The agency, which delivers nearly half the world's mail, saw 26 billion fewer pieces of mail in fiscal 2009 as global economic weakness took its toll.
The 12.7 percent drop in mail volume to 177.1 billion pieces from a year earlier was more than double any previous decline the agency has seen, said Joseph Corbett, the agency's chief financial officer.
"Primarily it was the recession which drove the volumes down so quickly and with very little warning to us," Corbett told reporters.
Increased use of email and competition from FedEx, United Parcel Service and other delivery services also continued to contribute to falling mail volumes.
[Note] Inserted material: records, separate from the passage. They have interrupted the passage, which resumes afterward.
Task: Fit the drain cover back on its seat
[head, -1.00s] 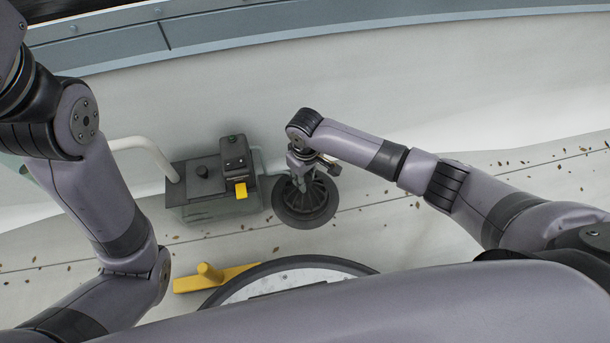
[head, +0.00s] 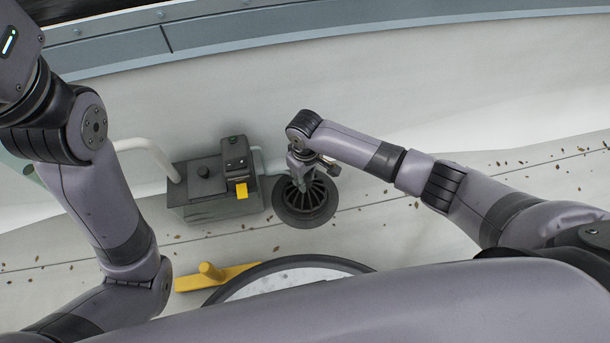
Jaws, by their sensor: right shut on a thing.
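The drain cover is a dark ribbed dome strainer (head: 318,196).
A grey box unit with a black top (head: 200,192) and yellow tab stands close left of the drain, with a white pipe (head: 148,152). A yellow tool (head: 215,277) and a round dark-rimmed lid or basin (head: 290,275) lie in front. Small leaves are scattered; a parapet runs behind.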

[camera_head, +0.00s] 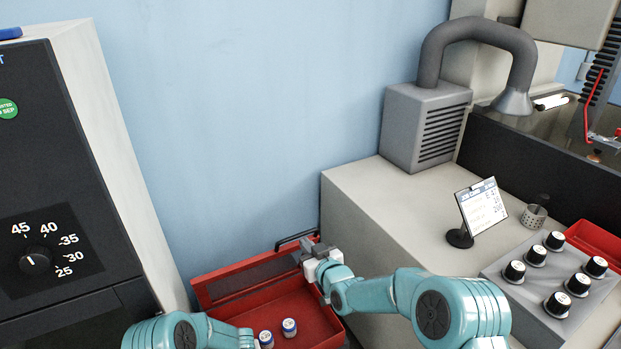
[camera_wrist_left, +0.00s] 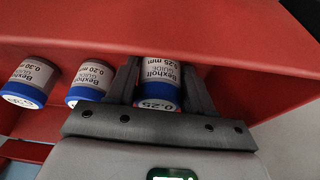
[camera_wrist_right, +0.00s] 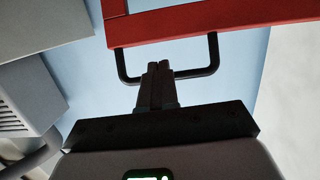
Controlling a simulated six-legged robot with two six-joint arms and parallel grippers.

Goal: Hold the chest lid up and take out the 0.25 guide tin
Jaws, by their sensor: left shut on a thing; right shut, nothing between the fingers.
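The red chest (camera_head: 334,327) stands open, with its lid (camera_head: 250,277) raised at the back. My right gripper (camera_head: 304,252) is shut and empty at the lid's black handle (camera_head: 290,238). In the right wrist view its closed fingertips (camera_wrist_right: 159,68) overlap the handle bar (camera_wrist_right: 128,72); I cannot tell whether they touch. My left gripper (camera_wrist_left: 160,82) is shut on the 0.25 guide tin (camera_wrist_left: 158,92), a white tin with a blue end, inside the chest. The head view does not show its fingers or that tin.
The 0.20 tin (camera_wrist_left: 90,82) and 0.30 tin (camera_wrist_left: 29,82) stand beside the held tin. A dark-fronted cabinet with a dial (camera_head: 36,262) is at left. The bench (camera_head: 370,215) at right carries a display stand (camera_head: 482,207) and a block of black-capped jars (camera_head: 525,285).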

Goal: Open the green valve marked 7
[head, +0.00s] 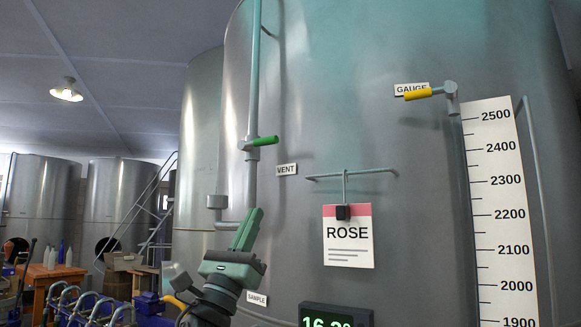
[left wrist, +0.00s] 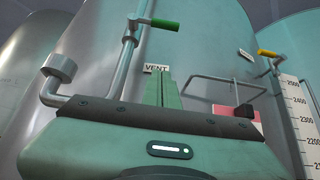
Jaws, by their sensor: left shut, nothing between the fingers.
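A valve with a green handle (head: 264,141) sits on a vertical pipe on the large steel tank. The handle lies about level, crosswise to the pipe, pointing right. The tag beside it (head: 287,169) reads VENT; I see no 7 on it. The handle also shows at the top of the left wrist view (left wrist: 165,24). My left gripper (head: 252,213) is below the valve, pointing up, its green fingers shut and empty, apart from the handle. In the left wrist view its fingers (left wrist: 168,80) show below the VENT tag. My right gripper is not in view.
A yellow-handled valve (head: 418,95) tagged GAUGE is at upper right, by a scale board (head: 503,210). A ROSE card (head: 348,236) hangs from a rail on the tank. A SAMPLE tag (head: 257,298) and a lit display (head: 335,317) are low.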

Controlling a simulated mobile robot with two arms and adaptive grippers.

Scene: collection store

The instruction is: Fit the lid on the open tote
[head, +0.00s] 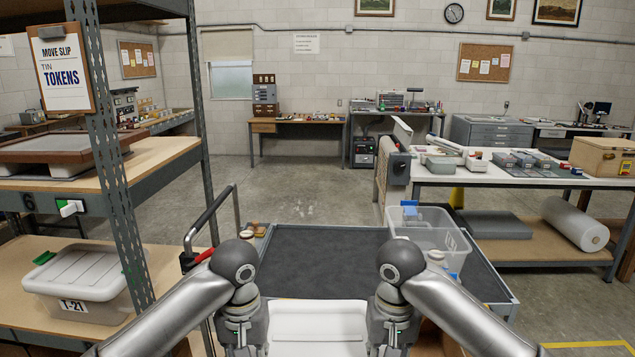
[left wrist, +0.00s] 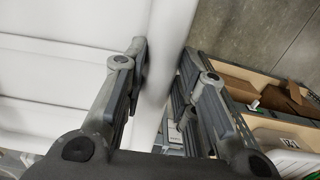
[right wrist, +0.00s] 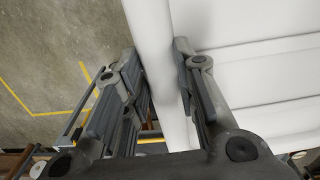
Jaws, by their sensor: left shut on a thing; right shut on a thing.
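A white lid (head: 318,322) is level at the bottom centre of the head view, between my two grippers. My left gripper (head: 243,335) is shut on its left edge; the rim lies between the fingers in the left wrist view (left wrist: 163,60). My right gripper (head: 391,335) is shut on its right edge, as the right wrist view (right wrist: 157,55) shows. A clear open tote (head: 445,243) stands at the right side of the dark cart top, beyond and to the right of the lid. Blue things show at the tote, and my right arm hides part of its near side.
The cart top (head: 330,255) is largely bare, with small round items at its left edge. A lidded tote marked T-21 (head: 85,285) sits on the left rack. A cluttered white worktable (head: 500,180) stands right, behind the cart. Open floor lies beyond.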

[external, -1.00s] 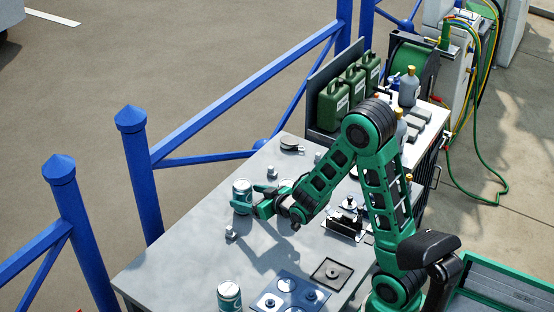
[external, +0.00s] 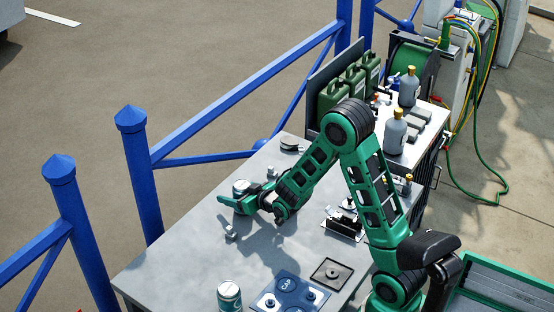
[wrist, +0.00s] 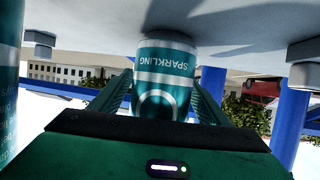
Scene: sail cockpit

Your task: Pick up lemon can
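A teal and silver can (external: 241,185) stands on the grey table, mostly hidden by my gripper in the external view. In the wrist view, which is upside down, the same can (wrist: 165,70) reads "SPARKLING"; no flavour name is legible. My gripper (external: 236,203) is low over the table in front of it. In the wrist view my gripper (wrist: 163,92) is open, with one finger on each side of the can. I cannot tell whether they touch it. A second teal can (external: 229,297) stands at the table's front edge.
A teal surface with white lettering (wrist: 9,80) fills the wrist view's left edge. A blue plate with fittings (external: 290,292), a black clamp-like fixture (external: 345,222) and small metal fittings (external: 230,232) are on the table (external: 180,260). Green canisters (external: 333,97) stand at the back. Blue railings (external: 140,170) run alongside.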

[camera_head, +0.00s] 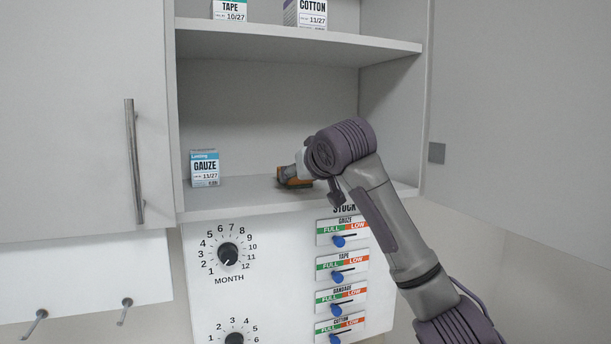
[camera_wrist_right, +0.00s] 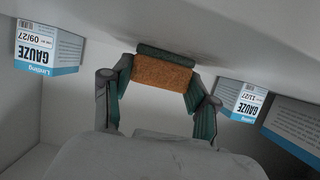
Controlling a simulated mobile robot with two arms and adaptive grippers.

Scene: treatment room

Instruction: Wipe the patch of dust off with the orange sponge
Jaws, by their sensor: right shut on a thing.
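The orange sponge (camera_head: 293,177) is at the lower shelf (camera_head: 245,193) of the open cabinet, to the right of the gauze box. In the right wrist view the orange sponge (camera_wrist_right: 161,75) has a dark green side turned to the shelf surface, at or very close to it. My right gripper (camera_wrist_right: 160,82) is shut on the sponge, one finger at each end. In the head view my wrist hides most of the gripper. A faint dark smudge, seemingly the dust (camera_wrist_right: 188,46), shows beside the sponge; its full extent is hidden. My left gripper is out of view.
A gauze box marked 11/27 (camera_head: 205,168) stands on the lower shelf's left; another marked 09/27 (camera_wrist_right: 46,48) shows in the wrist view. Tape (camera_head: 229,10) and cotton (camera_head: 306,13) boxes stand on the upper shelf. Dials and blue sliders are below.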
Annual operating expenses totaled $71.8 billion, down 7.6 percent from the previous year, but the drop in mail volume caused operating revenue to slip 9.1 percent to $68.1 billion.
The loss would have been worse except for legislation which allowed the agency to postpone the recognition of billions of dollars in prefunded retiree health benefit payments.
The Postal Service had been concerned it might not be able to take advantage of the legislation because the law was signed after the close of the fiscal year. But it later determined that Congress' intention was clear that the bill should apply to fiscal 2009.
The Postal Service is pushing for additional legislative measures to ease its financial load, including more relief from the prefunding of retiree benefits and flexibility to shift to a five-day delivery week from the current six-day week.
"We really need two changes, at least of that order of magnitude, in order to get the Postal Service back towards financial health," Corbett said.
The agency estimates a shorter delivery week would save at least $3 billion while not having to prefund retirement benefits would free up some $3 billion to $5 billion.
The agency cut 115 million work hours in 2009 to match the reduced mail volume. "That's the equivalent of 65,000 full-time employees," Corbett said.
Other cost-cutting measures included realigning carrier routes and freezing salaries.
Without changes to the delivery week and benefits payment schedule, the Postal Service forecast a net loss of $7.8 billion for 2010 with mail volume falling by 11 billion pieces.
Look for some radical changes in structure in the future, to even include a "private/public" partnership, ala the railroads? Anything is possible, but the current path is not sustainable.